I have had a challenge going for several years now. I’ve tweeted it, Facebooked it, and last year I even published the challenge in an article for ABC’s The Drum. It goes like this: If someone can find even just one full professor of classics or ancient history or New Testament in any accredited university in the world who believes Jesus did not live, I will eat a page of my Bible.

People have provided names of professors of philosophy, English literature, German, psychology, and so on, but none from the directly relevant academic fields of classics, ancient history or New Testament.

My Bible is safe, at the moment. Perhaps one day such a professor will emerge. I will cut up Matthew chapter 1 – I’ve already planned it, you see – and eat it on some Vegemite toast. But that will be the exception that proves the rule. We will still be able to say that virtually no one at the top of the relevant fields thinks Jesus didn’t live!

But I recently thought of another way to prove this scholarly consensus. We can turn to the so-called “standard reference works” of the discipline of ancient history, those compendiums produced by the big academic publishing houses designed to represent the state-of-the-question on all things historical.

There are at least four such works that would be universally regarded as the most authoritative and relevant volumes in English-speaking secular academia. The first is the famous single-volume Oxford Classical Dictionary, which summarises scholarship on all things Greek and Roman in just a little over 1700 pages. The several-page entry on the origins of Christianity begins with an account of what may be known about Jesus. No doubt whatsoever is raised about the facts of his existence, reputation as a teacher and healer, and, of course, his crucifixion.

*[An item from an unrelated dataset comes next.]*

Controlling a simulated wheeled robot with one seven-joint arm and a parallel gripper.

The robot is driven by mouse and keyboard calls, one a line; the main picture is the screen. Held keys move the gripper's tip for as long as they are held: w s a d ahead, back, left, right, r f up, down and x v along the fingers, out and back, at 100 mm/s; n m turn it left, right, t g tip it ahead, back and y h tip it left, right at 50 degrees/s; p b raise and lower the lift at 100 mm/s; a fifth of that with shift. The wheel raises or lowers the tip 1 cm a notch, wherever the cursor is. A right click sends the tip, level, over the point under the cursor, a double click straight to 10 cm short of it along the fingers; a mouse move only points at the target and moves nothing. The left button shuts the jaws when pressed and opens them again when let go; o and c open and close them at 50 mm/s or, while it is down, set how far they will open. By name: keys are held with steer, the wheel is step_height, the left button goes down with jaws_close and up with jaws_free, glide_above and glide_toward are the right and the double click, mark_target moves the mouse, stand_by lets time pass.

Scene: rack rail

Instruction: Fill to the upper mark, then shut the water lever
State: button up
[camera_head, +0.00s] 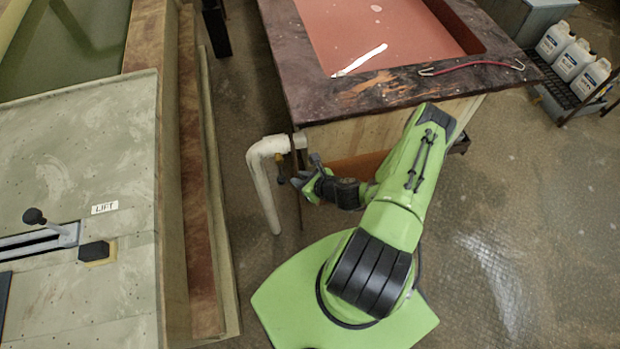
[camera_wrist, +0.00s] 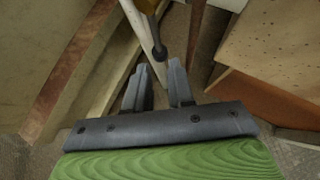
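A white pipe (camera_head: 262,180) bends down beside the tank's near left corner. A small lever (camera_head: 281,172) with a yellowish shaft and dark end hangs by the pipe; I take it for the water lever. In the wrist view the lever's rounded grey end (camera_wrist: 159,52) lies just beyond my fingertips. My gripper (camera_head: 309,184) is to the right of the lever in the head view. In the wrist view my gripper (camera_wrist: 158,74) is open, its two fingers apart with nothing between them. The tank (camera_head: 345,108) holds reddish liquid (camera_head: 385,35). I cannot make out level marks.
A red cord (camera_head: 470,66) lies on the tank's rim. At left, a panel (camera_head: 90,150) has a black-knobbed lever (camera_head: 35,217) and a LIFT label (camera_head: 105,208). White jugs (camera_head: 573,60) stand in a rack at upper right. Floor is clear at lower right.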

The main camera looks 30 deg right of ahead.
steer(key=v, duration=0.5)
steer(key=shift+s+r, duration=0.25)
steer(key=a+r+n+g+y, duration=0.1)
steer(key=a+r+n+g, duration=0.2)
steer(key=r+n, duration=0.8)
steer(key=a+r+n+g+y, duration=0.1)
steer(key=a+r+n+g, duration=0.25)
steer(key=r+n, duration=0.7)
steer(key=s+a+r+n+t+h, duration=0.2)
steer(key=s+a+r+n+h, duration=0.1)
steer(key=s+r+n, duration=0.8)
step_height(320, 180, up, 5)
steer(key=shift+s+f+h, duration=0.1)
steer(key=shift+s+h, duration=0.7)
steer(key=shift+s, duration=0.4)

Next is the much larger Cambridge Ancient History in 14 volumes. Volume 10 covers the “Augustan Period”, right about when Jesus lived, and it has a sizeable chapter on the birth of Christianity. Again, the entry begins with the known facts of Jesus’ life and death, including his preaching of the kingdom of God, his fraternising with sinners, and so on. No hint of doubt is raised about this core of the Jesus story.

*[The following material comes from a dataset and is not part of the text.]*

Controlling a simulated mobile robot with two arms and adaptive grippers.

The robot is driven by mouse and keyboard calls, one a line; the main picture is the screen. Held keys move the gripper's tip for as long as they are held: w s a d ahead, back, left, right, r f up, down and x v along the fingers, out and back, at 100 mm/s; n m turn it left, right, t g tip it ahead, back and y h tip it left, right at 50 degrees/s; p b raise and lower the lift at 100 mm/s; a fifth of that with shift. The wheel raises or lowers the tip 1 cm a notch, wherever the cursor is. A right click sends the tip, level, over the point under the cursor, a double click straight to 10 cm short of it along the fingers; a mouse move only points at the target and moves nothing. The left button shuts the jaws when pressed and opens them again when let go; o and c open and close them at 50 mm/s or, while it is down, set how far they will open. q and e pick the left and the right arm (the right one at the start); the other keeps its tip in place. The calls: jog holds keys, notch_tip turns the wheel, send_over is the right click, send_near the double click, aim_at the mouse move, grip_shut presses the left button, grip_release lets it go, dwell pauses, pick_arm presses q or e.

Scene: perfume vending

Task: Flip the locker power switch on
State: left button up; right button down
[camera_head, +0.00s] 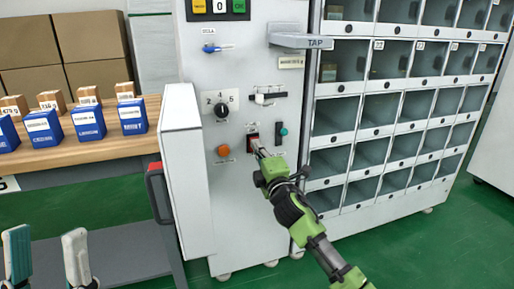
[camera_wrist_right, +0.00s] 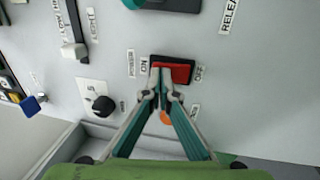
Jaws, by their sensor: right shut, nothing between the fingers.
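The power switch is a red rocker in a black frame, on the grey locker panel. In the right wrist view the red rocker (camera_wrist_right: 182,73) lies between an ON label (camera_wrist_right: 144,66) at its left and an OFF label (camera_wrist_right: 198,73) at its right. My right gripper (camera_wrist_right: 162,72) is shut and empty, its fingertips over the ON-side half of the rocker. Whether they touch it I cannot tell. In the head view my right gripper (camera_head: 258,147) covers part of the switch. My left gripper (camera_head: 46,238) is open and empty at the bottom left, fingers apart.
An orange button (camera_head: 223,150), a black knob (camera_head: 221,110) and a green-topped switch (camera_head: 282,132) surround the rocker. An open white door (camera_head: 185,175) juts out at the left. Locker compartments (camera_head: 333,115) fill the right. Blue boxes (camera_head: 88,121) stand on a wooden table.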

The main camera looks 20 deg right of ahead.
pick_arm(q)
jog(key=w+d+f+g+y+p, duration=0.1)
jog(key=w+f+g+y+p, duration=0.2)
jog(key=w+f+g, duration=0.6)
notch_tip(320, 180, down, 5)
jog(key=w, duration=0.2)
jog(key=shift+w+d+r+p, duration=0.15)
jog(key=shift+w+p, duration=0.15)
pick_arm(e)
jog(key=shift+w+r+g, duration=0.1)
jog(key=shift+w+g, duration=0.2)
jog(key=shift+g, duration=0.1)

The third relevant standard work is also published by Cambridge University in the UK. It’s the Cambridge History of Judaism in four volumes. Volume 3 covers the “Early Roman Period”. Several chapters refer to Jesus in passing as a real figure of Jewish history. One chapter – 60 pages long – focuses entirely on Jesus. Written by two leading secular scholars, who have no qualms about dismissing certain elements of the New Testament, this lengthy chapter offers an excellent account of what experts think of the historical Jesus. His teaching, fame as a healer, openness to sinners, selection of “the twelve”, prophetic actions (like cleansing the temple), clashes with the elites, and, of course, his death on a cross: all of these are treated as beyond reasonable doubt. The authors don’t tackle the resurrection (unsurprisingly), but they do acknowledge, as a matter of historical fact, that the first disciples of Jesus “were absolutely convinced that Jesus of Nazareth had been raised and was Lord and numerous of them were certain that he had appeared to them.”

The fourth and final standard work comes from a different angle and is very revealing for anyone who imagines there are doubts about Jesus’ existence in mainstream secular scholarship. The monumental Corpus Inscriptionum Iudaeae/Palaestinae is a recent four-volume compendium of all the known inscriptions in Palestine for the thousand-year period from Alexander the Great to Muhammad. An image of each inscription (when available) appears, followed by a scholarly analysis of its date, context, and content. Today’s hyper-sceptics may be surprised at item No. 15 of the known Jerusalem inscriptions: “Titulus on the cross of Jesus in three languages: Aramaic, Latin and Greek, ca. 30 AD”.

The four renditions of the Greek inscription from the gospels (which are slightly different from one another) appear, followed by a brief commentary on the Roman practice of placarding the reason for the punishment of a condemned person. The entry then states: “Therefore there is no reason to doubt the tradition that a titulus with the reason for his condemnation by Pilatus was affixed on Jesus’ cross.” Notice, this isn’t just suggesting there’s no reason to doubt Jesus’ existence and crucifixion – assumed to be certain – but rather it is saying there’s no reason to doubt the detail that an inscription describing Jesus’ crime appeared on his cross.

It is important to stress that none of these works is theological or even remotely religious. They are the standard secular reference works to which scholars themselves turn to check the state-of-the-question on any ancient historical detail. They all treat Jesus’ existence, etc., as doubtless.

So this Christmas, don’t let anyone tell you there is some doubt or debate in scholarship about whether Jesus even lived. There is not. The consensus regards his existence, fame as a teacher and healer, and crucifixion under Pontius Pilate as doubtless facts of ancient history. Anyone who says otherwise doesn’t know what they’re talking about.

Dr John Dickson is an author and historian, and a founding director of the Centre for Public Christianity.